Robot task records
* * *

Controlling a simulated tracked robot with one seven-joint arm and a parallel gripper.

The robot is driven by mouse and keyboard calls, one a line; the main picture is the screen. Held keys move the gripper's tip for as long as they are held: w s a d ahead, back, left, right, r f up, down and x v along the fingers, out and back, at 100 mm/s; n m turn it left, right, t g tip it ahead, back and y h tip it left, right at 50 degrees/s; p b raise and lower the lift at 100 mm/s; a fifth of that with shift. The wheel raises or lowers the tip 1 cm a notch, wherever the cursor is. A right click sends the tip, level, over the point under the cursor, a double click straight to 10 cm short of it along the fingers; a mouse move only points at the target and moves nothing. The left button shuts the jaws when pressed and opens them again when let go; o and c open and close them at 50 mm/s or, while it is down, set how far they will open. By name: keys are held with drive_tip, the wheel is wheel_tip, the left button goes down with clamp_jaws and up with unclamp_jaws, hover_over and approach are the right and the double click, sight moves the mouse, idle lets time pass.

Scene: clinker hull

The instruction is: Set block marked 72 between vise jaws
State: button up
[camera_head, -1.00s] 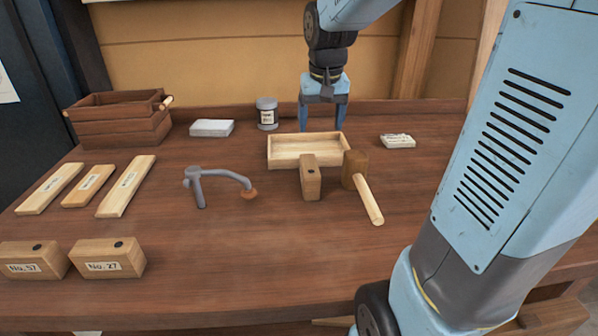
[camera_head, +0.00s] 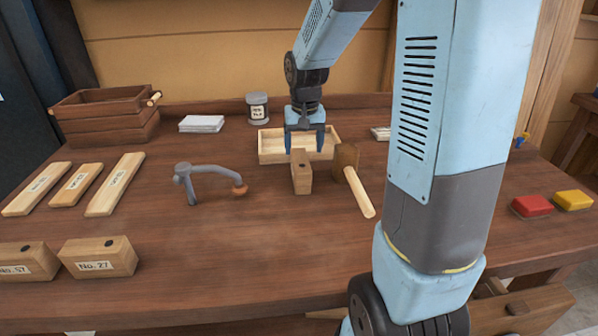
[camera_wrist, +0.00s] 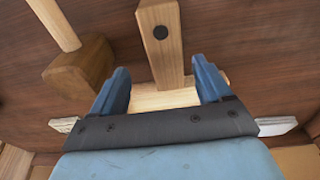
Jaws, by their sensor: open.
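A wooden block (camera_head: 301,178) with a dark spot on top stands in front of the shallow wooden tray. No number shows on it. It also appears in the wrist view (camera_wrist: 163,50), reaching up from between the fingertips. My gripper (camera_head: 304,150) is open and empty, above the tray's front and just behind the block; I cannot tell whether it touches. In the wrist view its two blue fingers (camera_wrist: 160,72) are spread either side of the block's near end. Other blocks read No.27 (camera_head: 97,259) and No.57 (camera_head: 24,262). I see no block reading 72 and no vise jaws.
A mallet (camera_head: 347,165) lies close right of the block; the tray (camera_head: 270,147) is behind. A metal holdfast (camera_head: 205,172) and several labelled wood strips (camera_head: 76,185) lie left. A crate (camera_head: 105,118) and tin (camera_head: 257,107) stand behind. Red (camera_head: 531,206) and yellow (camera_head: 573,200) pieces lie right.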

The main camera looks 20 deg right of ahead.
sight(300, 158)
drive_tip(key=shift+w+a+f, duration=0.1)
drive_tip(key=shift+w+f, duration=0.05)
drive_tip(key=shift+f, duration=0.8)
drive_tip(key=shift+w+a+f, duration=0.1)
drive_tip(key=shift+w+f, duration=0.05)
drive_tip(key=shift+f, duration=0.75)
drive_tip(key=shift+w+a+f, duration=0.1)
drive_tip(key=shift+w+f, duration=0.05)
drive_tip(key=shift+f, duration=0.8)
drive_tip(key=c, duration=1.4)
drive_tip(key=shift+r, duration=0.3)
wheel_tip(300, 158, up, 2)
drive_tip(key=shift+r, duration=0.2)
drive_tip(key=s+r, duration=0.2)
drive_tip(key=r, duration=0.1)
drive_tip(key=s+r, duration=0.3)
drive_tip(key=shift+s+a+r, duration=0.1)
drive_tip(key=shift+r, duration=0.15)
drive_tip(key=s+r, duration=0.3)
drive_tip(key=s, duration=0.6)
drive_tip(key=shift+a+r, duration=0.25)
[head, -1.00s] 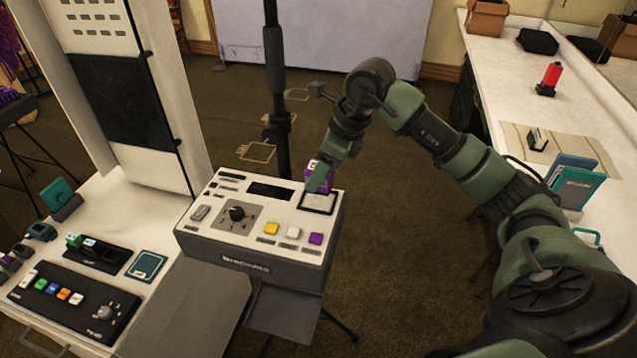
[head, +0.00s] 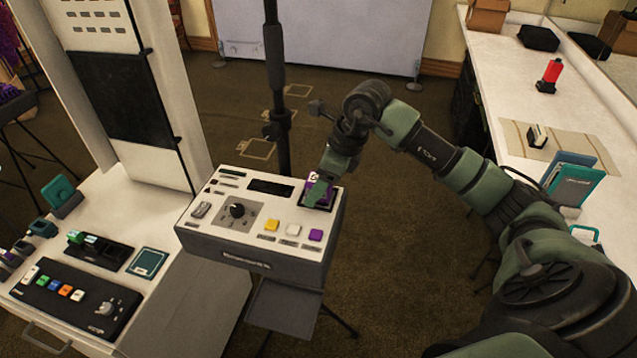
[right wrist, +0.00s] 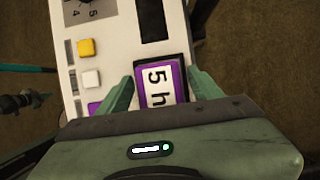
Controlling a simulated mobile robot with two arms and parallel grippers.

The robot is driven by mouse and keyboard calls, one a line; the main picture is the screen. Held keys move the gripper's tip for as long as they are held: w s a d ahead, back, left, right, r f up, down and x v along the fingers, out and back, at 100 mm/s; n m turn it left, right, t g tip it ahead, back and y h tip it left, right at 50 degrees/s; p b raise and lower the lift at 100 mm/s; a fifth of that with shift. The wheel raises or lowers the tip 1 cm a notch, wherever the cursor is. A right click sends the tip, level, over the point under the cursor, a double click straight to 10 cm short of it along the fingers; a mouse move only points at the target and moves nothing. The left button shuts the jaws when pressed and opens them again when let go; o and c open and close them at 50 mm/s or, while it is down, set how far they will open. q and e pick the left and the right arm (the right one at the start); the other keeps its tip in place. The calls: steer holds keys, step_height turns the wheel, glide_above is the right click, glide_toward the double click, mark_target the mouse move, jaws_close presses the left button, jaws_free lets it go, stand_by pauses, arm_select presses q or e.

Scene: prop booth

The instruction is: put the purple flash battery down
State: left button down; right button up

* * *

Output an exact copy of the material, with the pictures removed.

Controlling a simulated tracked robot with one seven-joint arm and a parallel gripper.

The robot is driven by mouse and keyboard calls, one a line; the main picture is the screen. Held keys move the gripper's tip for as long as they are held: w s a d ahead, back, left, right, r f up, down and x v along the fingers, out and back, at 100 mm/s; n m turn it left, right, t g tip it ahead, back and y h tip it left, right at 50 degrees/s; p b raise and lower the lift at 100 mm/s; a fifth of that with shift. The wheel raises or lowers the tip 1 cm a notch, wherever the cursor is. A right click sends the tip, level, over the point under the cursor, a double click straight to 10 cm short of it along the fingers; a mouse move only points at the target and moves nothing. The left button shuts the jaws when pressed and opens them again when let go; o and c open and close them at 50 mm/s or, while it is down, set how far they will open. By name: keys are held with drive_tip, the wheel is wheel_tip, the left button goes down with clamp_jaws and up with unclamp_jaws, hover_over and approach are the right and the double click, sight moves the mouse, idle lets time pass.

Scene: clinker hull

The instruction is: Set block marked 72 between vise jaws
State: button up
[camera_head, -1.00s] 
[camera_head, +0.00s] 
[camera_wrist, +0.00s] 
Jaws, by their sensor: open.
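A wooden block (camera_head: 301,178) with a dark spot on top stands in front of the shallow wooden tray. No number shows on it. It also appears in the wrist view (camera_wrist: 163,50), reaching up from between the fingertips. My gripper (camera_head: 304,150) is open and empty, above the tray's front and just behind the block; I cannot tell whether it touches. In the wrist view its two blue fingers (camera_wrist: 160,72) are spread either side of the block's near end. Other blocks read No.27 (camera_head: 97,259) and No.57 (camera_head: 24,262). I see no block reading 72 and no vise jaws.
A mallet (camera_head: 347,165) lies close right of the block; the tray (camera_head: 270,147) is behind. A metal holdfast (camera_head: 205,172) and several labelled wood strips (camera_head: 76,185) lie left. A crate (camera_head: 105,118) and tin (camera_head: 257,107) stand behind. Red (camera_head: 531,206) and yellow (camera_head: 573,200) pieces lie right.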

The main camera looks 20 deg right of ahead.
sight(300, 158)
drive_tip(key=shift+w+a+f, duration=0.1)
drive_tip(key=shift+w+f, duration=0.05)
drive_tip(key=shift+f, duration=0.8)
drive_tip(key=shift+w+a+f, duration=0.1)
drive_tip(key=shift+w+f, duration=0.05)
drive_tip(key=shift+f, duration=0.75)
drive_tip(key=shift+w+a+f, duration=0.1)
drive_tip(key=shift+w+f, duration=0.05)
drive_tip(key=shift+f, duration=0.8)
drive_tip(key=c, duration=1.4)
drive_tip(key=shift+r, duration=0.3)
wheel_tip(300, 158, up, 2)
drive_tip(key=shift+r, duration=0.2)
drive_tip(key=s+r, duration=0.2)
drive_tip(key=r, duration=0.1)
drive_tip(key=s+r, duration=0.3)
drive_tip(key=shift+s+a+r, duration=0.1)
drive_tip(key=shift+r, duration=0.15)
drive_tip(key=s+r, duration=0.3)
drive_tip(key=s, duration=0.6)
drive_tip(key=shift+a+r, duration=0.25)
[head, -1.00s] 
[head, +0.00s] 
[right wrist, +0.00s] 
Controlling a simulated mobile robot with two arms and parallel grippers.

The robot is driven by mouse and keyboard calls, one a line; the main picture is the screen. Held keys move the gripper's tip for as long as they are held: w s a d ahead, back, left, right, r f up, down and x v along the fingers, out and back, at 100 mm/s; n m turn it left, right, t g tip it ahead, back and y h tip it left, right at 50 degrees/s; p b raise and lower the lift at 100 mm/s; a fifth of that with shift. The wheel raises or lowers the tip 1 cm a notch, wherever the cursor is. A right click sends the tip, level, over the point under the cursor, a double click straight to 10 cm short of it along the fingers; a mouse move only points at the target and moves nothing. The left button shuts the jaws when pressed and opens them again when let go; o and c open and close them at 50 mm/s or, while it is down, set how far they will open. q and e pick the left and the right arm (the right one at the start); the other keeps its tip in place. The calls: steer holds keys, step_height turns the wheel, glide_above is the right click, glide_toward the double click, mark_target the mouse move, jaws_close presses the left button, jaws_free lets it go, stand_by pauses, arm_select presses q or e.

Scene: prop booth

The instruction is: put the purple flash battery down
State: left button down; right button up

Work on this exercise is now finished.